What to produce:
Reproduce all entries precisely as they are written.

Rows about robot tasks
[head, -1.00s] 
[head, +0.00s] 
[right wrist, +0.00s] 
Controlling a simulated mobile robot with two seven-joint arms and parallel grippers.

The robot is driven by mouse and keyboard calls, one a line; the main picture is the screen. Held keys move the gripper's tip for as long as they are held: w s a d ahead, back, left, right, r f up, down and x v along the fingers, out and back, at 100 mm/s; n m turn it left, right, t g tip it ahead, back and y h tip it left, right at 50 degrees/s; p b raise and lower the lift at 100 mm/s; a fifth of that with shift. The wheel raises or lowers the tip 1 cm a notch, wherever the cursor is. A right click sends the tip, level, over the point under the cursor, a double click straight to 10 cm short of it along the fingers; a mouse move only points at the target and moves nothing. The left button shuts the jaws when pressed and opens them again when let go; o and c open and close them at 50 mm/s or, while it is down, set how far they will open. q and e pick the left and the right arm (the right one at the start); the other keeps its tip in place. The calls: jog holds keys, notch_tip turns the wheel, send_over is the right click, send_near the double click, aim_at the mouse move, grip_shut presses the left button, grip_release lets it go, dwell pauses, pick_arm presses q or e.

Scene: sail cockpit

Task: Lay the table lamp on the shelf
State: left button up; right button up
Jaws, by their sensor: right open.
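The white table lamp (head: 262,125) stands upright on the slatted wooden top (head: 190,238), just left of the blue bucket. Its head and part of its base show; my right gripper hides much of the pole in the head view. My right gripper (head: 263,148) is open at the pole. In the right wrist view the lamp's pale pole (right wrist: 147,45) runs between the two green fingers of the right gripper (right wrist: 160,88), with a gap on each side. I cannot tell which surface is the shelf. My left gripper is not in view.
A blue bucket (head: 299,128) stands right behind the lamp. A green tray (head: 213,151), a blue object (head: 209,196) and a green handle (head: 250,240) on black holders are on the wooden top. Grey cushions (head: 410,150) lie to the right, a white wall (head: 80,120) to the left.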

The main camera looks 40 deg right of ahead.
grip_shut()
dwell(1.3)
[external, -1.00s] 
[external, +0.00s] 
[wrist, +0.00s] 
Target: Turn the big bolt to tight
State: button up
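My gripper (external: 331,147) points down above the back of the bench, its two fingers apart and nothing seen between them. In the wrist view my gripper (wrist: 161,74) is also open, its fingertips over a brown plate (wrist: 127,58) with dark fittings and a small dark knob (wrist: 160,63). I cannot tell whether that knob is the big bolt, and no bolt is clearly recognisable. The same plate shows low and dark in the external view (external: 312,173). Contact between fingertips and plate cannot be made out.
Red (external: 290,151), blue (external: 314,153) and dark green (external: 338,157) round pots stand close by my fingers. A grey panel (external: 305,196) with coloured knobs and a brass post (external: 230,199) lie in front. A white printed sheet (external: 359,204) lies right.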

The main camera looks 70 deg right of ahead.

Result of this task:
[head, -1.00s] 
[head, +0.00s] 
[right wrist, +0.00s] 
Controlling a simulated mobile robot with two seven-joint arms and parallel grippers.

The robot is driven by mouse and keyboard calls, one a line; the main picture is the screen. Held keys move the gripper's tip for as long as they are held: w s a d ahead, back, left, right, r f up, down and x v along the fingers, out and back, at 100 mm/s; n m turn it left, right, t g tip it ahead, back and y h tip it left, right at 50 degrees/s; p b raise and lower the lift at 100 mm/s; a fifth of that with shift. The wheel raises or lowers the tip 1 cm a notch, wherever the cursor is. A right click sends the tip, level, over the point under the cursor, a double click straight to 10 cm short of it along the fingers; a mouse move only points at the target and moves nothing. The left button shuts the jaws when pressed and opens them again when let go; o and c open and close them at 50 mm/s or, while it is down, set how far they will open. q and e pick the left and the right arm (the right one at the start); the other keeps its tip in place. The calls: jog holds keys, notch_tip turns the wheel, send_over is the right click, send_near the double click, aim_at the mouse move, grip_shut presses the left button, grip_release lets it go, dwell pauses, pick_arm presses q or e.

Scene: sail cockpit

Task: Lay the table lamp on the shelf
State: left button up; right button up
Jaws, by their sensor: right open.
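The white table lamp (head: 262,125) stands upright on the slatted wooden top (head: 190,238), just left of the blue bucket. Its head and part of its base show; my right gripper hides much of the pole in the head view. My right gripper (head: 263,148) is open at the pole. In the right wrist view the lamp's pale pole (right wrist: 147,45) runs between the two green fingers of the right gripper (right wrist: 160,88), with a gap on each side. I cannot tell which surface is the shelf. My left gripper is not in view.
A blue bucket (head: 299,128) stands right behind the lamp. A green tray (head: 213,151), a blue object (head: 209,196) and a green handle (head: 250,240) on black holders are on the wooden top. Grey cushions (head: 410,150) lie to the right, a white wall (head: 80,120) to the left.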

The main camera looks 40 deg right of ahead.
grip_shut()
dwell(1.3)
[external, -1.00s] 
[external, +0.00s] 
[wrist, +0.00s] 
Target: Turn the big bolt to tight
State: button up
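My gripper (external: 331,147) points down above the back of the bench, its two fingers apart and nothing seen between them. In the wrist view my gripper (wrist: 161,74) is also open, its fingertips over a brown plate (wrist: 127,58) with dark fittings and a small dark knob (wrist: 160,63). I cannot tell whether that knob is the big bolt, and no bolt is clearly recognisable. The same plate shows low and dark in the external view (external: 312,173). Contact between fingertips and plate cannot be made out.
Red (external: 290,151), blue (external: 314,153) and dark green (external: 338,157) round pots stand close by my fingers. A grey panel (external: 305,196) with coloured knobs and a brass post (external: 230,199) lie in front. A white printed sheet (external: 359,204) lies right.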

The main camera looks 70 deg right of ahead.

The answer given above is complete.